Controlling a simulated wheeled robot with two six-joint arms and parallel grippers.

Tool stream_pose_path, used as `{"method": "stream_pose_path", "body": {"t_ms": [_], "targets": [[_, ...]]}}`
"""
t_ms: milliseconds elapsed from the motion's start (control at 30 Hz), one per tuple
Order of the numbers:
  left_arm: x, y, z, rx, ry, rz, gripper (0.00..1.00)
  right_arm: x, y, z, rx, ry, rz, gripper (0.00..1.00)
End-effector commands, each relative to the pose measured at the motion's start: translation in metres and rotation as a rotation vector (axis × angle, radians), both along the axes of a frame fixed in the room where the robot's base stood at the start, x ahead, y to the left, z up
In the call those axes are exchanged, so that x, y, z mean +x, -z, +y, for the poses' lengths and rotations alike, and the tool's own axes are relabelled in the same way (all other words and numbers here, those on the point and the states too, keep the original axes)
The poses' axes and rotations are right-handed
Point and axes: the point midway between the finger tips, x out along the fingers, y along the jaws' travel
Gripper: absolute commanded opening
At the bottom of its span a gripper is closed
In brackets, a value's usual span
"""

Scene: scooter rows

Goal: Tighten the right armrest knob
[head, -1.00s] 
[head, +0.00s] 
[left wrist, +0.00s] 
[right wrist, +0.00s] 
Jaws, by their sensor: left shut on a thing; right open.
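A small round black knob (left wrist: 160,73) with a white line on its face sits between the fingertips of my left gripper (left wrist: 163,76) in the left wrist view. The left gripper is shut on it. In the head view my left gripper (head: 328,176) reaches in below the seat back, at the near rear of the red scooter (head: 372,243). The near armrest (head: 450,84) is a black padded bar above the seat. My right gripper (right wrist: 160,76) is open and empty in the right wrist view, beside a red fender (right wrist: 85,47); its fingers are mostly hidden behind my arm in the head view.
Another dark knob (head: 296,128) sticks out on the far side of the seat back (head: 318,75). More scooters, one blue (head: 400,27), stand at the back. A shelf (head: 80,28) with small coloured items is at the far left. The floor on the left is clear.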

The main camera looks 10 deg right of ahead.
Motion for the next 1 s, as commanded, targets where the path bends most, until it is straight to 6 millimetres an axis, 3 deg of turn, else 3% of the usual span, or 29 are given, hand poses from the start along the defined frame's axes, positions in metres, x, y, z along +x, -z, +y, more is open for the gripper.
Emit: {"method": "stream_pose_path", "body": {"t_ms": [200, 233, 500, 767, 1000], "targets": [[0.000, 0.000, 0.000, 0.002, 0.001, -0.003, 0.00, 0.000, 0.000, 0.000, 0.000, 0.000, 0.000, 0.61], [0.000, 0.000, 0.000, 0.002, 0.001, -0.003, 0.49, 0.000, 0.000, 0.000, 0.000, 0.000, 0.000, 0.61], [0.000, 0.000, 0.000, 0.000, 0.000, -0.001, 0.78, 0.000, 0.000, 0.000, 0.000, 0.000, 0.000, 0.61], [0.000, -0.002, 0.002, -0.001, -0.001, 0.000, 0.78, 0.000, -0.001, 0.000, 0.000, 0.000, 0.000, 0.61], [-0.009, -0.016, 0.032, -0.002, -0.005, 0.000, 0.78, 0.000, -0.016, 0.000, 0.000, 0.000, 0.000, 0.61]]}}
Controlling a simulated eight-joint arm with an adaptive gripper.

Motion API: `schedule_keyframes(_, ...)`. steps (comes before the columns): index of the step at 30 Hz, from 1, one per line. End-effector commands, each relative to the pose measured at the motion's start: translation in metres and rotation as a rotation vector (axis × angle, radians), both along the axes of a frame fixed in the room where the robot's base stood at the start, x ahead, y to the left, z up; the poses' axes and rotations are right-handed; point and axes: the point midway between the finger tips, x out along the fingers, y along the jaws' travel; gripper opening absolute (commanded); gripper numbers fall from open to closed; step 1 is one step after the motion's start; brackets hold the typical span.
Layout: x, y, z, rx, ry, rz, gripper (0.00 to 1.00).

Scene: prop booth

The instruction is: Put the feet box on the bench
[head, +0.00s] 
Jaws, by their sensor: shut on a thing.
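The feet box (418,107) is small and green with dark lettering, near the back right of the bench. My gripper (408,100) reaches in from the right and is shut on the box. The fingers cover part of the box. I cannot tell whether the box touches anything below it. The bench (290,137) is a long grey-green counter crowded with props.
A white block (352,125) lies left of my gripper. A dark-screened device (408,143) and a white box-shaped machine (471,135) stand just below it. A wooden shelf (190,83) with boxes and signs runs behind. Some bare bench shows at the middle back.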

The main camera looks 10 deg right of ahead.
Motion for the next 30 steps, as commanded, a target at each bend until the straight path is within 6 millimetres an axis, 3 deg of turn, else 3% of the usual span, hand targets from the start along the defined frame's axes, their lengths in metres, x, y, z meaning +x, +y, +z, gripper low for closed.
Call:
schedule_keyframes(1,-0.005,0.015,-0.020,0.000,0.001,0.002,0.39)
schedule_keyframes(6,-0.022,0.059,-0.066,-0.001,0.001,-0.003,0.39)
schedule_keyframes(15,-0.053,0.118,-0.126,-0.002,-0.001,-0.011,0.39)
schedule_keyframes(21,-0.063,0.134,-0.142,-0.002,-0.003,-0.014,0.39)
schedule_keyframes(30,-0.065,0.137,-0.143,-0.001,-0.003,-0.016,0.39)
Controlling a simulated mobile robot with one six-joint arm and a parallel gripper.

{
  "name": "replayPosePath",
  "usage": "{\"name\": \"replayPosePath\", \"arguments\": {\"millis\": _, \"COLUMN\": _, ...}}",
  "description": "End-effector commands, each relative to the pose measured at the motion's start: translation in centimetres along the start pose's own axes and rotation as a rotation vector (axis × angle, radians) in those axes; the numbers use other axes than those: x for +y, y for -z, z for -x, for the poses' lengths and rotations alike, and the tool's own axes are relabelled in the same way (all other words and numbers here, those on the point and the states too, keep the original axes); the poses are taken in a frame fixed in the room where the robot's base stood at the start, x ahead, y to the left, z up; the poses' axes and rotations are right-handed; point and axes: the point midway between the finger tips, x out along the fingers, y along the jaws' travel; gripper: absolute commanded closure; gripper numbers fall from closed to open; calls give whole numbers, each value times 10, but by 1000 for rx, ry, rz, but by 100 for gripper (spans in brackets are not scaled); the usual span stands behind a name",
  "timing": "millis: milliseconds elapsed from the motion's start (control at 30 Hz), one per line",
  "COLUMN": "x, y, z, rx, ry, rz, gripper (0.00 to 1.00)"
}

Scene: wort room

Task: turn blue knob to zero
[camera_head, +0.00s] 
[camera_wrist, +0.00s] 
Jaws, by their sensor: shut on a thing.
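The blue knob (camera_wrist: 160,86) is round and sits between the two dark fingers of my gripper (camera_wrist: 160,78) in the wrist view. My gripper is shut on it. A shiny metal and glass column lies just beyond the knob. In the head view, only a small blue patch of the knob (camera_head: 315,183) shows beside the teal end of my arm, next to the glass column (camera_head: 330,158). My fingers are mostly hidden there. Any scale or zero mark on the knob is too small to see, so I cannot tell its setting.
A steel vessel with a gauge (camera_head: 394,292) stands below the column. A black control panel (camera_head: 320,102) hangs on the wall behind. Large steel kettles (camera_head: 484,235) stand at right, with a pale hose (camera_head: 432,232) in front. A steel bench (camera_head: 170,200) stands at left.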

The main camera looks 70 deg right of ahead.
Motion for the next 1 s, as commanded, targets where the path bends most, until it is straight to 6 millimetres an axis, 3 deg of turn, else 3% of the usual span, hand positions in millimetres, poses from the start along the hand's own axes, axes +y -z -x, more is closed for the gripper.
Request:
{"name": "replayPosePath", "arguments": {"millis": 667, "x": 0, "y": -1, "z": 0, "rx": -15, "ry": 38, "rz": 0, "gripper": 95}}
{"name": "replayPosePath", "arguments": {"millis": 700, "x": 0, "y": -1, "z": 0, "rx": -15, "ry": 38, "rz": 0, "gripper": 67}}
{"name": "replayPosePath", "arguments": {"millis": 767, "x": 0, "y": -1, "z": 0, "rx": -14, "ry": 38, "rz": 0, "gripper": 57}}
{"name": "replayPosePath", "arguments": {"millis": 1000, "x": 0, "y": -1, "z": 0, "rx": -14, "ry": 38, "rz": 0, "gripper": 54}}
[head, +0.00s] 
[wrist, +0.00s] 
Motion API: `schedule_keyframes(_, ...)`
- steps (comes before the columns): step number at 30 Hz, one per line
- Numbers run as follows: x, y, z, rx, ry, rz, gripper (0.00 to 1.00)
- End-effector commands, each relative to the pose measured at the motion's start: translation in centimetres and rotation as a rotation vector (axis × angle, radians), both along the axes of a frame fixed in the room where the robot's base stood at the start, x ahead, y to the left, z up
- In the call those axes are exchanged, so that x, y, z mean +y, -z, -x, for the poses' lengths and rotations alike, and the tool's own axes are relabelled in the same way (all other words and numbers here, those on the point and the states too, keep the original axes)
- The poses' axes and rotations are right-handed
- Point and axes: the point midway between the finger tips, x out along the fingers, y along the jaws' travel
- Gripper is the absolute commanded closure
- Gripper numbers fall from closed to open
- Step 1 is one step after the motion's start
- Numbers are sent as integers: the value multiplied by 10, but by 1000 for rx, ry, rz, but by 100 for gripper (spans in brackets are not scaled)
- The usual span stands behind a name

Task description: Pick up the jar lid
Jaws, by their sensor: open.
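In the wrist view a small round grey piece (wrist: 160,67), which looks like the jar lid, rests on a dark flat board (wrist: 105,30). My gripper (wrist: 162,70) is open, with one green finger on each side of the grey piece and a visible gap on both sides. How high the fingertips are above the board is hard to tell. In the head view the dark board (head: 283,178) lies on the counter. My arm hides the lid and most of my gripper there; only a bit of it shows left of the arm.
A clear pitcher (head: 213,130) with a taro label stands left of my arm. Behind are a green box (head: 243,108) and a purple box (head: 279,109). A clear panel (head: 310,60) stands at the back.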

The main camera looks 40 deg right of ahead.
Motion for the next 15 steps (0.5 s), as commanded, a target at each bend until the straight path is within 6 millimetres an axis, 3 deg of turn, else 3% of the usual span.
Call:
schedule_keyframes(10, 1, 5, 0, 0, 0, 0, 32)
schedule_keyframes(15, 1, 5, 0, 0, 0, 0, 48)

● **What you will do**
In the listing above, locate the line with "At the bottom of its span a gripper is closed" and the line with "open for the gripper.", then extract exactly those lines and every line between them, and nothing more.

● **Full answer**
At the bottom of its span a gripper is closed
In brackets, a value's usual span
"""

Scene: scooter rows

Goal: Tighten the right armrest knob
[head, -1.00s] 
[head, +0.00s] 
[left wrist, +0.00s] 
[right wrist, +0.00s] 
Jaws, by their sensor: left shut on a thing; right open.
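A small round black knob (left wrist: 160,73) with a white line on its face sits between the fingertips of my left gripper (left wrist: 163,76) in the left wrist view. The left gripper is shut on it. In the head view my left gripper (head: 328,176) reaches in below the seat back, at the near rear of the red scooter (head: 372,243). The near armrest (head: 450,84) is a black padded bar above the seat. My right gripper (right wrist: 160,76) is open and empty in the right wrist view, beside a red fender (right wrist: 85,47); its fingers are mostly hidden behind my arm in the head view.
Another dark knob (head: 296,128) sticks out on the far side of the seat back (head: 318,75). More scooters, one blue (head: 400,27), stand at the back. A shelf (head: 80,28) with small coloured items is at the far left. The floor on the left is clear.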

The main camera looks 10 deg right of ahead.
Motion for the next 1 s, as commanded, targets where the path bends most, until it is straight to 6 millimetres an axis, 3 deg of turn, else 3% of the usual span, or 29 are given, hand poses from the start along the defined frame's axes, positions in metres, x, y, z along +x, -z, +y, more is open for the gripper.

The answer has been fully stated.